What the task asks -> Write every line of the material out exactly as shown.

Dataset rows ->

#####

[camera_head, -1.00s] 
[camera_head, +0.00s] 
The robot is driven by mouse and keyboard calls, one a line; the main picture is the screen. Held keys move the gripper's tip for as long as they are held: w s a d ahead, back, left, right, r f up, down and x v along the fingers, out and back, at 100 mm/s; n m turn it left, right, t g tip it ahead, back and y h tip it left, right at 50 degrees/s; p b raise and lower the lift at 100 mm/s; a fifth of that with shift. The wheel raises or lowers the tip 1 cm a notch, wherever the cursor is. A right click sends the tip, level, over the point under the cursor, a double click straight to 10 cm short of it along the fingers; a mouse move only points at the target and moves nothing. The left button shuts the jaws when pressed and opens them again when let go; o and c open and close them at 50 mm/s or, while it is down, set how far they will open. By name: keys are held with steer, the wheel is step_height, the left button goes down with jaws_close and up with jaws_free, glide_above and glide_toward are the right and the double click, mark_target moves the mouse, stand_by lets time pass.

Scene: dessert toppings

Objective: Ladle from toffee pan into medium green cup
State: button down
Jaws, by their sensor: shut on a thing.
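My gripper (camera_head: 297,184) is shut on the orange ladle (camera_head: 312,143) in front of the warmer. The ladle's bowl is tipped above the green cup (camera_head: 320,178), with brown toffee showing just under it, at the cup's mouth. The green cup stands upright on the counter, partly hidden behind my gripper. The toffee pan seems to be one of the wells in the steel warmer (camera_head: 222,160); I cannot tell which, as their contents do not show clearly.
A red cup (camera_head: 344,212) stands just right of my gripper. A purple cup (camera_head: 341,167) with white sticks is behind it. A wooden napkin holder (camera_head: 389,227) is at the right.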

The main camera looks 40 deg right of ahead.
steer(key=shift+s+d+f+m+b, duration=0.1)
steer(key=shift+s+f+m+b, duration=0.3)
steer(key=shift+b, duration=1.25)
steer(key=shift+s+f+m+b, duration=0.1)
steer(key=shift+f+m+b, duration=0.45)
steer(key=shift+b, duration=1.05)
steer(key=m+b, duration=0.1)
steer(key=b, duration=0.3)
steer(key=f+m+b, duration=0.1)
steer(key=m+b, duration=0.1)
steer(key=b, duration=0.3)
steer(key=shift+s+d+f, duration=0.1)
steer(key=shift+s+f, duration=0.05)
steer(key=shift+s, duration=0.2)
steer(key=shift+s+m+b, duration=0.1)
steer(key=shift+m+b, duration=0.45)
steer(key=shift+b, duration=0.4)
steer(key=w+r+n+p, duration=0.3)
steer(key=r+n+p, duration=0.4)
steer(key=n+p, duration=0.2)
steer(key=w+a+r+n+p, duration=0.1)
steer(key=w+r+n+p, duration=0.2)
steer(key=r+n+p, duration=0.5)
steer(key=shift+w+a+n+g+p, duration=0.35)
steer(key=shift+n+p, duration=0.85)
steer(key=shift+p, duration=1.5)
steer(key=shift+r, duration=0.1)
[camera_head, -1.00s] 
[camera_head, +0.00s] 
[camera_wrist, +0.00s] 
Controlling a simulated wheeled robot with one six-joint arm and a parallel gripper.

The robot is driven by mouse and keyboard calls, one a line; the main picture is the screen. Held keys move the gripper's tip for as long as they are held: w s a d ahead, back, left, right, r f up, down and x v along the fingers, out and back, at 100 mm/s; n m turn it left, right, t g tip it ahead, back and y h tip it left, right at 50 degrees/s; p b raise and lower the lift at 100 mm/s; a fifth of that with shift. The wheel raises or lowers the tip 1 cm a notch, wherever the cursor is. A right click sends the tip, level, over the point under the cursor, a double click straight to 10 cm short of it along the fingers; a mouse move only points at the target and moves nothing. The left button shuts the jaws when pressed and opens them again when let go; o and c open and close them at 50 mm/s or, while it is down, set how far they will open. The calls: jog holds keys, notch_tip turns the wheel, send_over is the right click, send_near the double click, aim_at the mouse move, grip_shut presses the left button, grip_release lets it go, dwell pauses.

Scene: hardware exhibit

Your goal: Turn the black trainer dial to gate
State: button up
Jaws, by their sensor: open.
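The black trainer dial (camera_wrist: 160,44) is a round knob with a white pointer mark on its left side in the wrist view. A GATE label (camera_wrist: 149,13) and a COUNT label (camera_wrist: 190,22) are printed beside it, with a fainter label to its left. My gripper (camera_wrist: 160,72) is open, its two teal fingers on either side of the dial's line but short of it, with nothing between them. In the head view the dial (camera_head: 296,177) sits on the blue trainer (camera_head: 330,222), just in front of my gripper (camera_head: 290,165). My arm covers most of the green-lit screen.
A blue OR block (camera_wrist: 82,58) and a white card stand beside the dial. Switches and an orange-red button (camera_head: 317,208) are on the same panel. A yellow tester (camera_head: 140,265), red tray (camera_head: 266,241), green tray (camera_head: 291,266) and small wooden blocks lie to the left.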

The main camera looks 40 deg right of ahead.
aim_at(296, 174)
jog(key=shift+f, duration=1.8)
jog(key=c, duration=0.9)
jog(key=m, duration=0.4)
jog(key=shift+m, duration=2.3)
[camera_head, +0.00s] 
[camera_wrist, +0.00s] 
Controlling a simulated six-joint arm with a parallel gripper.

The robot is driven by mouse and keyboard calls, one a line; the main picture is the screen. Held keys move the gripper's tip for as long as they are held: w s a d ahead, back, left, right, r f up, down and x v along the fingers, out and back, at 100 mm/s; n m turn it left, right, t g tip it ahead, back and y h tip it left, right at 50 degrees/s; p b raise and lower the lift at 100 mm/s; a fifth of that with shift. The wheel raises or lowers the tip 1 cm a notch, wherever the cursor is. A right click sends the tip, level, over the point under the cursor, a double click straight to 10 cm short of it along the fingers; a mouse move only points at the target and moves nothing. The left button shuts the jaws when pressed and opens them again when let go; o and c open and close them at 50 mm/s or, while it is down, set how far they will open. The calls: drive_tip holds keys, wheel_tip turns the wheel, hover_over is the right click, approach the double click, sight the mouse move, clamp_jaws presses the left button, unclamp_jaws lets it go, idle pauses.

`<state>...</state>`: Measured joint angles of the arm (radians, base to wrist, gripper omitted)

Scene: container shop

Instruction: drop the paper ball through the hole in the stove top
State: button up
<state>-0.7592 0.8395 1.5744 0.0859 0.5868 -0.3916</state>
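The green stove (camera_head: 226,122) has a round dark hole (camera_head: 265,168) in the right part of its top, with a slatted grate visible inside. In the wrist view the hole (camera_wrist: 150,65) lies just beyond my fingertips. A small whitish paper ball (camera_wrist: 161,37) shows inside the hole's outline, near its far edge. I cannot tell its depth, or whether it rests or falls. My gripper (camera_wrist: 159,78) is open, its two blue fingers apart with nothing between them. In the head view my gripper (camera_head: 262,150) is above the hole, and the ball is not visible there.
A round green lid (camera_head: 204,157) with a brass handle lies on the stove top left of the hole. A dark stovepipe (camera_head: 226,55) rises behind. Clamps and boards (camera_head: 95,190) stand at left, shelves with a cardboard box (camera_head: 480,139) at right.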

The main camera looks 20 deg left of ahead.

#####

Correct answer ->
[camera_head, -1.00s] 
[camera_head, +0.00s] 
The robot is driven by mouse and keyboard calls, one a line; the main picture is the screen. Held keys move the gripper's tip for as long as they are held: w s a d ahead, back, left, right, r f up, down and x v along the fingers, out and back, at 100 mm/s; n m turn it left, right, t g tip it ahead, back and y h tip it left, right at 50 degrees/s; p b raise and lower the lift at 100 mm/s; a fifth of that with shift. The wheel raises or lowers the tip 1 cm a notch, wherever the cursor is. A right click sends the tip, level, over the point under the cursor, a double click straight to 10 cm short of it along the fingers; a mouse move only points at the target and moves nothing. The left button shuts the jaws when pressed and opens them again when let go; o and c open and close them at 50 mm/s or, while it is down, set how far they will open. By name: keys are held with steer, the wheel is step_height, the left button goes down with jaws_close and up with jaws_free, glide_above and glide_toward are the right and the double click, mark_target moves the mouse, stand_by lets time pass.

Scene: dessert toppings

Objective: Ladle from toffee pan into medium green cup
State: button down
Jaws, by their sensor: shut on a thing.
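My gripper (camera_head: 297,184) is shut on the orange ladle (camera_head: 312,143) in front of the warmer. The ladle's bowl is tipped above the green cup (camera_head: 320,178), with brown toffee showing just under it, at the cup's mouth. The green cup stands upright on the counter, partly hidden behind my gripper. The toffee pan seems to be one of the wells in the steel warmer (camera_head: 222,160); I cannot tell which, as their contents do not show clearly.
A red cup (camera_head: 344,212) stands just right of my gripper. A purple cup (camera_head: 341,167) with white sticks is behind it. A wooden napkin holder (camera_head: 389,227) is at the right.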

The main camera looks 40 deg right of ahead.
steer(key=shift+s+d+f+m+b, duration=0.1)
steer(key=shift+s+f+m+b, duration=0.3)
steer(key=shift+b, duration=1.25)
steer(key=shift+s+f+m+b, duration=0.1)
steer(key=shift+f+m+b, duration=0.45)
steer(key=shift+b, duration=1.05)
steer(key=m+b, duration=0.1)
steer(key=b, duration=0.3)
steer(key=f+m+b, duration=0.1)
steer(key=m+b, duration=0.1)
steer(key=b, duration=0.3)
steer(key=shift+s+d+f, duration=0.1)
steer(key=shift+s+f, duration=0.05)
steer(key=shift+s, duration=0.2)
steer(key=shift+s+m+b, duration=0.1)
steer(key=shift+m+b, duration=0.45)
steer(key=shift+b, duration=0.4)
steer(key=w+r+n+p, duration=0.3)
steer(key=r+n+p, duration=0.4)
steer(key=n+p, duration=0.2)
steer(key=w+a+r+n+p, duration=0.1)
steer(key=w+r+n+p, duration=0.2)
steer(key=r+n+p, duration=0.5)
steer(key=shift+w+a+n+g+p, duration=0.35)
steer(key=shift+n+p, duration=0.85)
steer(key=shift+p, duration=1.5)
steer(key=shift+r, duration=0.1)
[camera_head, -1.00s] 
[camera_head, +0.00s] 
[camera_wrist, +0.00s] 
Controlling a simulated wheeled robot with one six-joint arm and a parallel gripper.

The robot is driven by mouse and keyboard calls, one a line; the main picture is the screen. Held keys move the gripper's tip for as long as they are held: w s a d ahead, back, left, right, r f up, down and x v along the fingers, out and back, at 100 mm/s; n m turn it left, right, t g tip it ahead, back and y h tip it left, right at 50 degrees/s; p b raise and lower the lift at 100 mm/s; a fifth of that with shift. The wheel raises or lowers the tip 1 cm a notch, wherever the cursor is. A right click sends the tip, level, over the point under the cursor, a double click straight to 10 cm short of it along the fingers; a mouse move only points at the target and moves nothing. The left button shuts the jaws when pressed and opens them again when let go; o and c open and close them at 50 mm/s or, while it is down, set how far they will open. The calls: jog holds keys, notch_tip turns the wheel, send_over is the right click, send_near the double click, aim_at the mouse move, grip_shut presses the left button, grip_release lets it go, dwell pauses.

Scene: hardware exhibit

Your goal: Turn the black trainer dial to gate
State: button up
Jaws, by their sensor: open.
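The black trainer dial (camera_wrist: 160,44) is a round knob with a white pointer mark on its left side in the wrist view. A GATE label (camera_wrist: 149,13) and a COUNT label (camera_wrist: 190,22) are printed beside it, with a fainter label to its left. My gripper (camera_wrist: 160,72) is open, its two teal fingers on either side of the dial's line but short of it, with nothing between them. In the head view the dial (camera_head: 296,177) sits on the blue trainer (camera_head: 330,222), just in front of my gripper (camera_head: 290,165). My arm covers most of the green-lit screen.
A blue OR block (camera_wrist: 82,58) and a white card stand beside the dial. Switches and an orange-red button (camera_head: 317,208) are on the same panel. A yellow tester (camera_head: 140,265), red tray (camera_head: 266,241), green tray (camera_head: 291,266) and small wooden blocks lie to the left.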

The main camera looks 40 deg right of ahead.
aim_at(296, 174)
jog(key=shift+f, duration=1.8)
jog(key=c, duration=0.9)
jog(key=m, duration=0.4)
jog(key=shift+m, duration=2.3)
[camera_head, +0.00s] 
[camera_wrist, +0.00s] 
Controlling a simulated six-joint arm with a parallel gripper.

The robot is driven by mouse and keyboard calls, one a line; the main picture is the screen. Held keys move the gripper's tip for as long as they are held: w s a d ahead, back, left, right, r f up, down and x v along the fingers, out and back, at 100 mm/s; n m turn it left, right, t g tip it ahead, back and y h tip it left, right at 50 degrees/s; p b raise and lower the lift at 100 mm/s; a fifth of that with shift. The wheel raises or lowers the tip 1 cm a notch, wherever the cursor is. A right click sends the tip, level, over the point under the cursor, a double click straight to 10 cm short of it along the fingers; a mouse move only points at the target and moves nothing. The left button shuts the jaws when pressed and opens them again when let go; o and c open and close them at 50 mm/s or, while it is down, set how far they will open. The calls: drive_tip holds keys, wheel_tip turns the wheel, hover_over is the right click, approach the double click, sight the mouse move, clamp_jaws presses the left button, unclamp_jaws lets it go, idle pauses.

`<state>...</state>`: Measured joint angles of the arm (radians, base to wrist, gripper omitted)

Scene: container shop

Instruction: drop the paper ball through the hole in the stove top
State: button up
<state>-0.7592 0.8395 1.5744 0.0859 0.5868 -0.3916</state>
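The green stove (camera_head: 226,122) has a round dark hole (camera_head: 265,168) in the right part of its top, with a slatted grate visible inside. In the wrist view the hole (camera_wrist: 150,65) lies just beyond my fingertips. A small whitish paper ball (camera_wrist: 161,37) shows inside the hole's outline, near its far edge. I cannot tell its depth, or whether it rests or falls. My gripper (camera_wrist: 159,78) is open, its two blue fingers apart with nothing between them. In the head view my gripper (camera_head: 262,150) is above the hole, and the ball is not visible there.
A round green lid (camera_head: 204,157) with a brass handle lies on the stove top left of the hole. A dark stovepipe (camera_head: 226,55) rises behind. Clamps and boards (camera_head: 95,190) stand at left, shelves with a cardboard box (camera_head: 480,139) at right.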

The main camera looks 20 deg left of ahead.

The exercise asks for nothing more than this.